WRITTEN REQUEST
Using the listing below, set down each line from the line containing "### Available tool" through the line containing "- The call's", both ends included, exactly and with nothing added.

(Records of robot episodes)
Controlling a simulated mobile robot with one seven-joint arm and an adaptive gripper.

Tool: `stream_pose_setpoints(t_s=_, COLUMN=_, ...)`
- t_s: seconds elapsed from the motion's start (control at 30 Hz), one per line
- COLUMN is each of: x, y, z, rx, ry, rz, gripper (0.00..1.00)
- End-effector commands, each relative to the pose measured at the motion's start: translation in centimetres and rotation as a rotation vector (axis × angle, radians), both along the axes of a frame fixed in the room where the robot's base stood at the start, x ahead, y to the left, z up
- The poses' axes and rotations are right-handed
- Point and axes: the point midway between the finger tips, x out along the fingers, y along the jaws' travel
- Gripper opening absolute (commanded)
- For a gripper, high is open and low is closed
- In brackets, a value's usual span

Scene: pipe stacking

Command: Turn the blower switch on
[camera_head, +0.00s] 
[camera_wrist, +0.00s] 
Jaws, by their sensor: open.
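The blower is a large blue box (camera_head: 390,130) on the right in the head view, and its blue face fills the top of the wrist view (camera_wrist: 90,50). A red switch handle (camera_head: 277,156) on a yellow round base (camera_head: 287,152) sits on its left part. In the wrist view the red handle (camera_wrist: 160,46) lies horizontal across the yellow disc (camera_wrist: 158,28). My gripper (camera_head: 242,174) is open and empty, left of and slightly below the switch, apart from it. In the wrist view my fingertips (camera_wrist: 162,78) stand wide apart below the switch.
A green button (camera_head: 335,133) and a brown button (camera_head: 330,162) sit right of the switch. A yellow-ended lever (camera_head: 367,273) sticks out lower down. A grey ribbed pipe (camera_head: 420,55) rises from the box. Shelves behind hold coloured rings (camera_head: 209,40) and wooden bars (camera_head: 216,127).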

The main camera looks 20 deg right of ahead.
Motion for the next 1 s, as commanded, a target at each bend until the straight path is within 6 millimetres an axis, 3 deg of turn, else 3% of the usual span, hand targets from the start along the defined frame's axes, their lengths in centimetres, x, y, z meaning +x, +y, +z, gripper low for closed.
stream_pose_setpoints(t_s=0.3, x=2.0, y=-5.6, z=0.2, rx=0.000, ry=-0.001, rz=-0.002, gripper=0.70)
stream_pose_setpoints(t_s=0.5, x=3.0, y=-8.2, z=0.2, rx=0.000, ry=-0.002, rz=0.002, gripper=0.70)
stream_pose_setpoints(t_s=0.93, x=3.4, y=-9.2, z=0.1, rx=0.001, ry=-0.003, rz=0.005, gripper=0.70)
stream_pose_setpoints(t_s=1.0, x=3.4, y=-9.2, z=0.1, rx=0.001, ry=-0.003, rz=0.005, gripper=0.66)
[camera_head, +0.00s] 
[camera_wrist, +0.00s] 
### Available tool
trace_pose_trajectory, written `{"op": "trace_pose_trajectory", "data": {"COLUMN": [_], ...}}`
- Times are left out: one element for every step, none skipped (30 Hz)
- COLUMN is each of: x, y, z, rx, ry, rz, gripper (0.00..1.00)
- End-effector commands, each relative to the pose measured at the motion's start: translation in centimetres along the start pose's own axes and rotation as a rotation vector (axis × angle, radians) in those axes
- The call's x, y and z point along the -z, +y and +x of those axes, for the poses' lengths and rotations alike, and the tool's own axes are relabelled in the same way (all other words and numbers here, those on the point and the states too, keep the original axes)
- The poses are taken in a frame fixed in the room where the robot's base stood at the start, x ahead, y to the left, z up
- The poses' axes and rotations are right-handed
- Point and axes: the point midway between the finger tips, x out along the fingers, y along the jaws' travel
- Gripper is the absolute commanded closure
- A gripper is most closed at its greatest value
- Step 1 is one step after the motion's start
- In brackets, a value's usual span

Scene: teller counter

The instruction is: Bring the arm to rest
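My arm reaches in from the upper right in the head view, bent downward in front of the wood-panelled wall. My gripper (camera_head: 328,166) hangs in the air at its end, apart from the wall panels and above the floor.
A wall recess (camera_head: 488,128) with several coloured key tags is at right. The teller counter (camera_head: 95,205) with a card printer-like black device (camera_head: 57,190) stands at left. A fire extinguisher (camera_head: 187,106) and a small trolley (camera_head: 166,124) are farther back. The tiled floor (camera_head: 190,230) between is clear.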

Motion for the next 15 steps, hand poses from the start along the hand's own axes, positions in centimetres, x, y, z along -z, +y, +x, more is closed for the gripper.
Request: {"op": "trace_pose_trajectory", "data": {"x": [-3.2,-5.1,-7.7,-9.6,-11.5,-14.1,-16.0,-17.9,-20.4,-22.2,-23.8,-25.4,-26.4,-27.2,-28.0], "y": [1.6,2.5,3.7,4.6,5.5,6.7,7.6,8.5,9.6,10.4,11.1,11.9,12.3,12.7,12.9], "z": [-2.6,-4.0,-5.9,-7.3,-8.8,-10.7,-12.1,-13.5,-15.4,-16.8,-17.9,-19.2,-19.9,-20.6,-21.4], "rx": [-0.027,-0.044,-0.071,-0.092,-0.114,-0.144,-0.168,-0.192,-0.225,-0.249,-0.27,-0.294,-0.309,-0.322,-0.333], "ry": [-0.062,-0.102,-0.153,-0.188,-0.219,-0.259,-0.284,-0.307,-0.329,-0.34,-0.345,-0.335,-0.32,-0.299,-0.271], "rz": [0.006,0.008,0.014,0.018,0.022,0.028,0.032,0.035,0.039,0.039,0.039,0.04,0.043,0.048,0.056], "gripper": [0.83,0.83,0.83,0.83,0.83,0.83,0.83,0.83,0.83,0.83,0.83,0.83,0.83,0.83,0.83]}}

THE REPLY
### Available tool
trace_pose_trajectory, written `{"op": "trace_pose_trajectory", "data": {"COLUMN": [_], ...}}`
- Times are left out: one element for every step, none skipped (30 Hz)
- COLUMN is each of: x, y, z, rx, ry, rz, gripper (0.00..1.00)
- End-effector commands, each relative to the pose measured at the motion's start: translation in centimetres along the start pose's own axes and rotation as a rotation vector (axis × angle, radians) in those axes
- The call's x, y and z point along the -z, +y and +x of those axes, for the poses' lengths and rotations alike, and the tool's own axes are relabelled in the same way (all other words and numbers here, those on the point and the states too, keep the original axes)

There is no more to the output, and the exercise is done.